Ive got the newest Corksport bar w/the billet brackets
Set to 180% stiffer than stock.
The car is definitely more balanced than before. I loved corners before, love 'me even more now. Also replaced the endlinks w/new OEM. Clunking is gone!
 
Thanks for the input everyone!

It looks like the consensus is, no matter what rear sway bar you upgrade to, you do not run the softest setting. Also, no one seems to have any issues running the stiffer settings.
 
A month on since install, no, and CS on stiff has treated me well. The only issue I've had was a clunk that developed due to one of the Moog endlinks coming slightly loose -- my own fault, I forgot locktite when assembling.
 
A month on since install, no, and CS on stiff has treated me well. The only issue I've had was a clunk that developed due to one of the Moog endlinks coming slightly loose -- my own fault, I forgot locktite when assembling.

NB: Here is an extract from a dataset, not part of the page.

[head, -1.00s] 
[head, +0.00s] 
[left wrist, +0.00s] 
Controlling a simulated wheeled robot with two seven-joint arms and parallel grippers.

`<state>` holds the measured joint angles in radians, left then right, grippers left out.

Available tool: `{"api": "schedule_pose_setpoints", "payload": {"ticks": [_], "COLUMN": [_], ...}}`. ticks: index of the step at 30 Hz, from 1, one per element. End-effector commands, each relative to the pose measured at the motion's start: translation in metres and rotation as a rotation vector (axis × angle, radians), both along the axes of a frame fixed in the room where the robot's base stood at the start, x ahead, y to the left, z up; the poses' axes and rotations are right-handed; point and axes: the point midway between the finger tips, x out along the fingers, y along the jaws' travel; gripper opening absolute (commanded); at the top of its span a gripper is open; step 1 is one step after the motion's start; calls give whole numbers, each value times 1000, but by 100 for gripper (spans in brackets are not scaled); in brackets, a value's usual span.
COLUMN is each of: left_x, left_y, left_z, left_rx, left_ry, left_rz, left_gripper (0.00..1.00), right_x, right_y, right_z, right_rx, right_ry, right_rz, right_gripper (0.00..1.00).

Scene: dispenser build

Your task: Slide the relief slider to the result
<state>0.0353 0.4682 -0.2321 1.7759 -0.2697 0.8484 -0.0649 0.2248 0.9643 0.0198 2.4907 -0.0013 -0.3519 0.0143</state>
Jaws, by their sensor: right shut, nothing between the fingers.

If torqued to spec, you shouldn't need loctite. I guess it's nice insurance, though...
 
Tri-Point Engineering RSB, stiffest setting. Honestly I can't remember what these cars feel like stock; I put this on the day after I bought it, and it was on my genwin for over 150k miles.

Me likey though.
 
JBR went tubular to have the combination of stiffness with thicker stock, yet lightness, b/c hollow. And their competition bars are welded and go to over 2000lbs, so I'm feeling pretty confident in the welds on the middle setting on my 125 at only ~700lbs. FWIH, when done correctly, the welds can be actually stronger than the base metal itself. It is definitely a non-issue on the CS, though. I hear ya, for sure.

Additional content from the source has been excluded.